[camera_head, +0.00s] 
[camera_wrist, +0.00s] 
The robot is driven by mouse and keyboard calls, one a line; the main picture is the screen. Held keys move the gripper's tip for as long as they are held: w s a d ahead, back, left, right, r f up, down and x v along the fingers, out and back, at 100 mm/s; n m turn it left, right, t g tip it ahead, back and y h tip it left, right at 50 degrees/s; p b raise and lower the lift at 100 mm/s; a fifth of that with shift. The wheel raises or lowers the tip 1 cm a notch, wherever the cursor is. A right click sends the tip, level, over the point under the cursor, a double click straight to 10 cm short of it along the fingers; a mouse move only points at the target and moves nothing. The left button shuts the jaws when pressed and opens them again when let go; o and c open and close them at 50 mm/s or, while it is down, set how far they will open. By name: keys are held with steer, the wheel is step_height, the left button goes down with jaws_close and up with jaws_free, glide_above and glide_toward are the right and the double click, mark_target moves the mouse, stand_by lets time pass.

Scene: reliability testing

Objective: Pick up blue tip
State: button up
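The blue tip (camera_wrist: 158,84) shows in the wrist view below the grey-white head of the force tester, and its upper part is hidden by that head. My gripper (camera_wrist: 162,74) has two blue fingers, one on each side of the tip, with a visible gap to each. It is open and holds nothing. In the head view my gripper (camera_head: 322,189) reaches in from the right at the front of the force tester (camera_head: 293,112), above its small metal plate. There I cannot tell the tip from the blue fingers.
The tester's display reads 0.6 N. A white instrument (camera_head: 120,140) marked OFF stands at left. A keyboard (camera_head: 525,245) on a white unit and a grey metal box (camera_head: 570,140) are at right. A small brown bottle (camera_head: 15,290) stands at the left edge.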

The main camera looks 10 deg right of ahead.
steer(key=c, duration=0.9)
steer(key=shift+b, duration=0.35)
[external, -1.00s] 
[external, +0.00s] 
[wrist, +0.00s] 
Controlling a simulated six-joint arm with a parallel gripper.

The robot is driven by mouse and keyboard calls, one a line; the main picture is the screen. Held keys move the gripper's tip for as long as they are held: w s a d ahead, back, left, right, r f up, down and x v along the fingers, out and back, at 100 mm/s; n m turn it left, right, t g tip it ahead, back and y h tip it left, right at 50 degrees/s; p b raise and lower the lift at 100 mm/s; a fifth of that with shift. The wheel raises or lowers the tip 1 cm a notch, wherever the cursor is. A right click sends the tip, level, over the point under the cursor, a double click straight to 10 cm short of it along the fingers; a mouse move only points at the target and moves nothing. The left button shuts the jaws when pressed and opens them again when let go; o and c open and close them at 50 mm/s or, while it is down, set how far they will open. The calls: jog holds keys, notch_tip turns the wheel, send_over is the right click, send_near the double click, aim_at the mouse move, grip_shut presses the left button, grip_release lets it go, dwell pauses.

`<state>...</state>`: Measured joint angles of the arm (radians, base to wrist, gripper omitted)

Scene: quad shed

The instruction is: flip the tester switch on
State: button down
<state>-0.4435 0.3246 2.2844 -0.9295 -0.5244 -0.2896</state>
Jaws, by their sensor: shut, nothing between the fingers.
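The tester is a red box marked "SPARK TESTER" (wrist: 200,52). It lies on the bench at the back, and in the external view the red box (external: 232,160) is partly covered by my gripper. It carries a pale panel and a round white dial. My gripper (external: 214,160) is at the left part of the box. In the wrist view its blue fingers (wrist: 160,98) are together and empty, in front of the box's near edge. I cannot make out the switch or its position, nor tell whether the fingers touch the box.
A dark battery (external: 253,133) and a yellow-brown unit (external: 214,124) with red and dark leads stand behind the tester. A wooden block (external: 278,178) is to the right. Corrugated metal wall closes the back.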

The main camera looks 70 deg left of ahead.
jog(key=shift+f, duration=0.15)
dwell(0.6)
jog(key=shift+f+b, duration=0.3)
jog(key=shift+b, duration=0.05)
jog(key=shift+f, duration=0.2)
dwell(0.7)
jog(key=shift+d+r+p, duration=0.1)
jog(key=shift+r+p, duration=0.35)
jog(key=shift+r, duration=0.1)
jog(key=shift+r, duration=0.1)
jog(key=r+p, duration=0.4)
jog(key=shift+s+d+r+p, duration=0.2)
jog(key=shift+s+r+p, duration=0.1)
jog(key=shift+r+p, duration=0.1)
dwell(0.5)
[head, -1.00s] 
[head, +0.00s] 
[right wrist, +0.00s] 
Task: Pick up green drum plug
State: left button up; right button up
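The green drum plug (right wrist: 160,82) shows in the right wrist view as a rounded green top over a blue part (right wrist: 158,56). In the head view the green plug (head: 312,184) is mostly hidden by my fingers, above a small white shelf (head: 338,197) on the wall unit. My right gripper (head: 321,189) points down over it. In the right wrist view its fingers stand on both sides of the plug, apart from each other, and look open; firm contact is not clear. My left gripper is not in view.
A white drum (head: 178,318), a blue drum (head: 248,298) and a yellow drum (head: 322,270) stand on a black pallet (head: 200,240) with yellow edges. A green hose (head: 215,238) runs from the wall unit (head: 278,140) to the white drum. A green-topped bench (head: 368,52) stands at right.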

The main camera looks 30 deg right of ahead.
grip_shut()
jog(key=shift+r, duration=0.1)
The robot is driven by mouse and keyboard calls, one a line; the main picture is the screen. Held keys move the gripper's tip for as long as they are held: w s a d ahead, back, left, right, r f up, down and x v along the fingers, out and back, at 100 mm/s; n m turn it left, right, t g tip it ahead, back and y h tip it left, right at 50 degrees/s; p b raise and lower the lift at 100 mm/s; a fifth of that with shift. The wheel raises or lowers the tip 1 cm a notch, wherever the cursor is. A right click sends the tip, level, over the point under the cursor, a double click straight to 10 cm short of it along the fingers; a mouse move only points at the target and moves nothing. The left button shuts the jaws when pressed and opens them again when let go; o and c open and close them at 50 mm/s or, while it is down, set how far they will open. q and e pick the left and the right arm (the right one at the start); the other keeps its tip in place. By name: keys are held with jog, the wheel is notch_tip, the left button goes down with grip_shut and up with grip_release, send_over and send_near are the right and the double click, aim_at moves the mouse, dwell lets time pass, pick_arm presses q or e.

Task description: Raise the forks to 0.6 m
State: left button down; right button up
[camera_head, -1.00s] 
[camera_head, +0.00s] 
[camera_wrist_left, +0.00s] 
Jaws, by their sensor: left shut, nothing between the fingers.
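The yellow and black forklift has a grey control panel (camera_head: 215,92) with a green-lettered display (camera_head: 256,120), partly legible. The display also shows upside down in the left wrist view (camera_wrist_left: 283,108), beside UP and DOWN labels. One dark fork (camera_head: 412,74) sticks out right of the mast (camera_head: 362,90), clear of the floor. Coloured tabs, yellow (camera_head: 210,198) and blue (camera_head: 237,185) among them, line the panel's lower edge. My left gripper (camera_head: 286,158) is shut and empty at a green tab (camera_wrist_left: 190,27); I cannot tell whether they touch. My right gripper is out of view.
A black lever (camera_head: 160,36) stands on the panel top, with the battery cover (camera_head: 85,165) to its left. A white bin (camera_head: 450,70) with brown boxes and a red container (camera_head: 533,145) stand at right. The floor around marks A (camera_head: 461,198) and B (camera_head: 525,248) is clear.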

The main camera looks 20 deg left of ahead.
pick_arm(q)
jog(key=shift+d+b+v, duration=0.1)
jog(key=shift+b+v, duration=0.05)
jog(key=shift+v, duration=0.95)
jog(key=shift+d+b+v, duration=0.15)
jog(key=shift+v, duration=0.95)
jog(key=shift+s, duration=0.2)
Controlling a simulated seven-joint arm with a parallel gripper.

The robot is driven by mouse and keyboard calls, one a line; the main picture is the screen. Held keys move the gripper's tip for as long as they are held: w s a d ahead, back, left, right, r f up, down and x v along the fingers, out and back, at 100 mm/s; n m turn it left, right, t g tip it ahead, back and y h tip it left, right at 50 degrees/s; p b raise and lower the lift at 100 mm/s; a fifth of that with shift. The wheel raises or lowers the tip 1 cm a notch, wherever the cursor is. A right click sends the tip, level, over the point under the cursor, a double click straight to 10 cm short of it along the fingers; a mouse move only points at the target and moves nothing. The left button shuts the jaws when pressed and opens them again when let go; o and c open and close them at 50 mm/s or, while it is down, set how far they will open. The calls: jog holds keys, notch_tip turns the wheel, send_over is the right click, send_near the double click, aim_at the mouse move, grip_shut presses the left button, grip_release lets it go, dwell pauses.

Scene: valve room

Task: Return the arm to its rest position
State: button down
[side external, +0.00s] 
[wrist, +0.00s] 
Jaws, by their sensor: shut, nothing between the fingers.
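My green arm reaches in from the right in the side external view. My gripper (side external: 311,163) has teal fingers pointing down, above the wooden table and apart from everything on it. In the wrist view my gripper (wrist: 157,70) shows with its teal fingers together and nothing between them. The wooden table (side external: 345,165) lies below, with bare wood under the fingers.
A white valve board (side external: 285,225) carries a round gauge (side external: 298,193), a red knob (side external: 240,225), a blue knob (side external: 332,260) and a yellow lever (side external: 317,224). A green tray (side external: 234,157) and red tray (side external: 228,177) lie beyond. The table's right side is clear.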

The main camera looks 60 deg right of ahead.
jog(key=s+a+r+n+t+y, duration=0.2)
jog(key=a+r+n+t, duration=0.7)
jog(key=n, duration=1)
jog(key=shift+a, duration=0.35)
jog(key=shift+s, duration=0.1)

■ ■ ■ ■ ■

## PROMPT
Return exactly the lines from the one containing "[side external, +0.00s]" to the last line of the data, and nothing more.

## OUTPUT FOR THIS TASK
[side external, +0.00s] 
[wrist, +0.00s] 
Jaws, by their sensor: shut, nothing between the fingers.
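My green arm reaches in from the right in the side external view. My gripper (side external: 311,163) has teal fingers pointing down, above the wooden table and apart from everything on it. In the wrist view my gripper (wrist: 157,70) shows with its teal fingers together and nothing between them. The wooden table (side external: 345,165) lies below, with bare wood under the fingers.
A white valve board (side external: 285,225) carries a round gauge (side external: 298,193), a red knob (side external: 240,225), a blue knob (side external: 332,260) and a yellow lever (side external: 317,224). A green tray (side external: 234,157) and red tray (side external: 228,177) lie beyond. The table's right side is clear.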

The main camera looks 60 deg right of ahead.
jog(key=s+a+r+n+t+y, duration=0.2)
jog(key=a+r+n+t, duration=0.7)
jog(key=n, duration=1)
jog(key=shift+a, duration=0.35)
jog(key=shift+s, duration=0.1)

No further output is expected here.